Design, build, and operate reliable and scalable systems by defining and monitoring SLOs/SLIs.
Actively develop automation for infrastructure and operational workflows to eliminate toil and reduce MTTR.
Continuously analyze and optimize system performance and cost, provide data, insights, and recommendations to inform capacity planning, and support security best practices through hands-on vulnerability remediation and threat mitigation.
Requirements
SRE & Cloud Engineering: Hands-on experience with SRE practices in production, strong AWS expertise, Kubernetes, networking, DNS, and Infrastructure as Code (Pulumi preferred, Terraform a plus)

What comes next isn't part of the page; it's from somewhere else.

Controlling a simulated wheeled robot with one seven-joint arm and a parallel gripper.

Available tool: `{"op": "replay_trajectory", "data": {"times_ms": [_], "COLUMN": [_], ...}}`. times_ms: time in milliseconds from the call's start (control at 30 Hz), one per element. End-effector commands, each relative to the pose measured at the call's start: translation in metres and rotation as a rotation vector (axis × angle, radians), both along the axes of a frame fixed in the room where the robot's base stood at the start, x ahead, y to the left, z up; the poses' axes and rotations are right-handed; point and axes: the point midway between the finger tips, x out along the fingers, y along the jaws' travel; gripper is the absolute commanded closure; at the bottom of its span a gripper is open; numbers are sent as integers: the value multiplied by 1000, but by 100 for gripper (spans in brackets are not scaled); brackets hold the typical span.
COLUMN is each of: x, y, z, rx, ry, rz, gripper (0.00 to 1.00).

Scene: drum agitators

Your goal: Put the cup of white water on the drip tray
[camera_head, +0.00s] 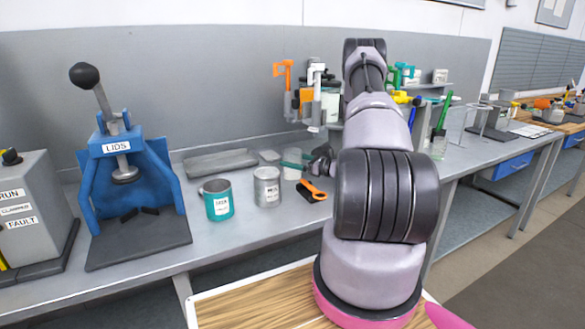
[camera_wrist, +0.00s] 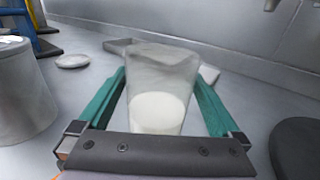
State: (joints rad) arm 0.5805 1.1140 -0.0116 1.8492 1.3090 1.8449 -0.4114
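The clear cup (camera_wrist: 165,75) holds white liquid in its lower part and stands between the green fingers of my gripper (camera_wrist: 160,105) in the wrist view. The fingers are spread wide, one on each side, with narrow gaps showing low beside the cup; contact near the tips is hard to tell.
An orange-handled brush (camera_head: 312,190) lies in front right. A blue lid press (camera_head: 130,185) stands further left. A small pale disc (camera_wrist: 73,61) lies on the bench.

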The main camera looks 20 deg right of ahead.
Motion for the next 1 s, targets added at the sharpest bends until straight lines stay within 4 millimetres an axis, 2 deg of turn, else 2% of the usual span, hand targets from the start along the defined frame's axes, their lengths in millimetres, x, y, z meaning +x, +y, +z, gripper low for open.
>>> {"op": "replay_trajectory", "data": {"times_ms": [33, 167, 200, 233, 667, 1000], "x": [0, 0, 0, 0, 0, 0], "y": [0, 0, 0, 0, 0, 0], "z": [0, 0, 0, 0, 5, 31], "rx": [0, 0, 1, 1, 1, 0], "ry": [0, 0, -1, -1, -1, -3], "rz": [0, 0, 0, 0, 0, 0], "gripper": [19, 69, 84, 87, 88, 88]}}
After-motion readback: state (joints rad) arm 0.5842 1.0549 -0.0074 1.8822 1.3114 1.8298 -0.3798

Automation & Software Engineering: Demonstrate strong software engineering fundamentals with an emphasis on code quality and maintainability.
This includes solid Python proficiency and deep knowledge of the Python ecosystem (testing, debugging, packaging) and a consistent focus on writing clean, well-structured, and maintainable code
Reliability, Data & Operations: add stakeholder engagement and mentoring e.g. lead incident response and RCAs, improve system reliability, and engage stakeholders to propose solutions, share learnings, and mentor others.
Tech Stack
AWS
Cloud
DNS
Kubernetes
Python
Terraform
Benefits
Work Your Way: Enjoy full flexibility – work from home, the office or a mix of both.
Work from anywhere for up to 30 days a year.
Access to learning resources, mentorship and a growth plan tailored to you.
Enjoy private healthcare, gym discounts, wellbeing programs and mental health support.